2022.01.08. Cardinal.

Nixon the Dark
4 min readJan 24, 2022

I work with Cardinal. She maintains a rigorous level of business attire. A real biz-pro-smokeshow. Every outfit is just a little too professional (and too sexy) for our office. I love it.

She’s one of the most attractive women in our office. A blonde 8 in most cities. That makes her an office 10. Draws the 1- or 2-seed in hottest woman in the office bracket (mom’s division). Still, not my type.

I take that back.

The more attractive I make myself. The more I focus on myself and confronting my fear and shame. The less I think of women in terms of types.

Our history.

She started a few months ago, when I was just starting to unlearn my approval-seeking tendencies. I’ve said my share of low-value things around her. As I noticed this, I tried to actually say nothing. Easy, since our work doesn’t overlap much.

First step in becoming high value? Eliminate the things about you that are low value. In this initial phase, I often defaulted to saying as little as possible until I felt I could comfortably avoid sounding low value around women.

Today’s a wintery Saturday.

I came into the office to drop off my work clothes for the week (I’ll explain later). I shoved five shirts and five pairs of pants into a dirty pillow case to make the drop off because there’s rarely anyone at the office on Saturday. Low value move? We’ll find out.

Cardinal happened to be the only other person in the office amid acres of empty cubicles. Though it’s Saturday, she’s wearing a smoking hot red dress and sexy boots with her hair down and looking good. This is the most ovulatory I’ve outfit I’ve seen her wear. And she’s got several.

Before she even sees me, I speak. Loud and with authority. [paraphrase]

“Compete and total violation of company policy… [she’s startled, but sees me]”

“My god, you scared me.”

“Why on earth are you dressed like that on a Saturday?” No apologies for the startling. She smiled at me taking command of the situation.

“I have a baby shower to go to after this. It’s not for work.”

“But a baby shower? Isn’t it a bit much for that even?”

“It’s at a fancier place.”

I let it go. She sees the big lumpy pillowcase with some humorous, condescending curiosity.

“What’s that?”

“That’s … none of your business. [smirk] I’ll tell you about this … if I feel like it.” I playfully change the subject.
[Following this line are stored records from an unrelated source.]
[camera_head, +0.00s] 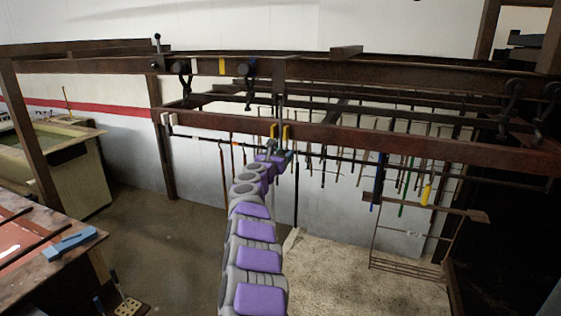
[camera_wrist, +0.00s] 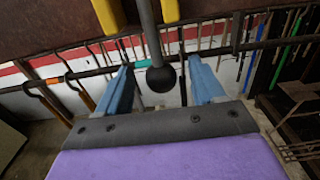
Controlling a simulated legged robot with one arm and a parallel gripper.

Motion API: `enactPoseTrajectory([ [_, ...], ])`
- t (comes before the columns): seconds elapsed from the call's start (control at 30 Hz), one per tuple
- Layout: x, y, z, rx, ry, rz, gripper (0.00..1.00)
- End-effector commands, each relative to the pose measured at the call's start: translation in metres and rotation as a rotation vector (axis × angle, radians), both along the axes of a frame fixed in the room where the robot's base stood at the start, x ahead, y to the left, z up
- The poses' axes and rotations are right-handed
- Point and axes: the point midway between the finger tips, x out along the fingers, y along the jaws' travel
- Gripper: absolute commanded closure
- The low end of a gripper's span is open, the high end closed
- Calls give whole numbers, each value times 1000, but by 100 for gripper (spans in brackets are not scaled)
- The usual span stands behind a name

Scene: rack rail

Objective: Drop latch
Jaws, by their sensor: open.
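A grey rod with a black ball end (camera_wrist: 161,77) hangs down in the wrist view, between two yellow tabs. I take it for the latch's handle. My gripper (camera_wrist: 160,76) is open, with one blue finger on each side of the ball. Gaps show between the ball and both fingers; how deep the ball sits between them I cannot tell. In the head view my gripper (camera_head: 274,148) is at the front brown beam, below the yellow tabs (camera_head: 285,133). The rod (camera_head: 279,98) comes down there from the upper rail; its ball is hidden or too small to tell.
The front brown beam (camera_head: 380,143) crosses just above my gripper. Many tools hang behind it. A workbench (camera_head: 40,240) stands at left; the floor (camera_head: 165,225) between is mostly clear.

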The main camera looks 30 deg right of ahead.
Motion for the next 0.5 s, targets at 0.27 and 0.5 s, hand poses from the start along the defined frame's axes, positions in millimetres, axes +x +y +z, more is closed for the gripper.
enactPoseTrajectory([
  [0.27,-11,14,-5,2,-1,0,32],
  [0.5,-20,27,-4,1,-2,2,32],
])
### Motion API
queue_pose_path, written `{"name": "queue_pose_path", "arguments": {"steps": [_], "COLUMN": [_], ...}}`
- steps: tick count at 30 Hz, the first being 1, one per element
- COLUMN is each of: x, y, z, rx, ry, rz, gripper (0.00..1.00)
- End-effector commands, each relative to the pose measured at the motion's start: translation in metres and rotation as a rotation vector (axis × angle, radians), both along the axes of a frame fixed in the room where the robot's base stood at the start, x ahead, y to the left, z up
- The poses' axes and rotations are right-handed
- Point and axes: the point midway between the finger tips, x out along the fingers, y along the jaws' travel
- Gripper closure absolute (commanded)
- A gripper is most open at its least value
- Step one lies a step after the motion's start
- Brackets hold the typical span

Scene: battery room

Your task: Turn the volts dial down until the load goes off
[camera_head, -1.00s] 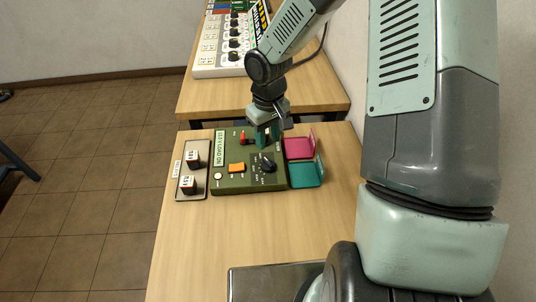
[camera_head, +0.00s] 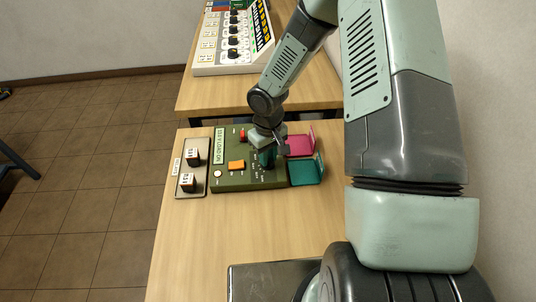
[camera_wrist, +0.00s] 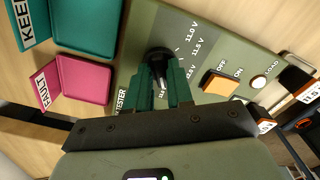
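The green tester panel (camera_head: 225,183) lies on the wooden table, with a label strip that appears to read "LOAD ON". Its black volts dial (camera_wrist: 158,58) shows at the fingertips in the wrist view, beside voltage marks such as 11.0 V and 11.5 V. My gripper (camera_wrist: 161,80) is over the dial with its two green fingers apart, one toward each side of the knob. I cannot tell whether they touch it. In the head view my gripper (camera_head: 267,160) hides the dial. The round load lamp (camera_wrist: 259,82) looks pale and bright.
An orange off/on switch (camera_wrist: 222,83) sits near the dial. A pink tray (camera_head: 300,144) and a teal tray (camera_head: 305,171) adjoin the panel's right side. A grey tray (camera_head: 179,167) with two battery blocks is at its left. The table in front is clear.

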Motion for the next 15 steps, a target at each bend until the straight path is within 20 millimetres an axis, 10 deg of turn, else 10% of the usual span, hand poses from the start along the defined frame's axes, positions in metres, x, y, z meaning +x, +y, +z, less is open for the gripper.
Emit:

She eats it. The irony was perfect. She’s wearing an ovulatory masterpiece on a Saturday afternoon with no one around. And I’ve got a lumpy bundle of sweaters.

I digress to take a victory lap for one of the greatest conversation moments of my life. This Nixon did three critical things that symbolize putting my learning into practice, put over the top it being the hottest woman in our office.

First, my deftest and most authoritative pedestal kick. Without being at all a prick, I knocked her off my personal woman pedestal. All it took was some animated defiance, mixed with kayfabe to demonstrate secure, playful command. Second, pillow case frame grab was a singular moment in my development. I maintained frame in front of a hot woman in an ovulatory dress asking me a question about something embarrassing in my hand. Third, I aced an opportunity to not apologize, defend, or justify myself. No apologies for my pillow case, for my evasiveness, nor for my startling her. None were needed.

It may not have been an “own your own shit” moment. But it was a cousin. And it gets to the heart of the nice guy, low value reflex: shame for having a lame bag of laundry, apologize for not using a garment bag, etc. The no-game response is to do whatever you can to save face for having done something lame, even though the other person has no idea this is a lame move on my part (and doesn’t care).

Old Nixon would have said, “oh, it’s my clothes for the week, I usually drop them off on Saturday. I didn’t want to bring them in a pillowcase, but I’m doing laundry later” (justify, rationalize, defend). Or I would have made a self-deprecating joke that amplified my low-value signal. And I probably would have done a lot of shrugging and shaking my head, to self-negate (the tragic Tommy Boy Syndrome).

I did none of these things. She didn’t care at all.

We continued the conversation. I backed out, then pulled back in. She gave fantastic eye contact. I recalled this even in my low-value days. Arms and legs crossed and uncrossed here and there. She was not defensively closed off and did not try to get rid of me. She could have talked awhile longer.

I stayed a few feet away. Not only is she a coworker, she’s married with a couple kids. At a few instances inched closer to her personal zone for practice.

We talked about work. I led on the topics, but she did most of the talking. In a different setting, I would have been obligated to inch closer to her until she signaled I had come far enough.

Sensing an opportunity, I cut it short and we made some polite goodbyes. Left her wanting more. There’s an art to abruptly cutting off a conversation without sounding rude. Getting there.

And I hope I look back on the pillowcase incident as a turning point. We’ll see.